### [The problem]
Copy every line, leaving nothing out and adding nothing.

### [Collected material]
◇ ◇ ◇ ◇ ◇
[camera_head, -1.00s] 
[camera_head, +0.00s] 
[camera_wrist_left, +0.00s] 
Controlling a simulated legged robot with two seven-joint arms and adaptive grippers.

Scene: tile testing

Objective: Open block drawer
◇ ◇ ◇ ◇ ◇
### [Task result]
[camera_head, -1.00s] 
[camera_head, +0.00s] 
[camera_wrist_left, +0.00s] 
Controlling a simulated legged robot with two seven-joint arms and adaptive grippers.

Scene: tile testing

Objective: Open block drawer

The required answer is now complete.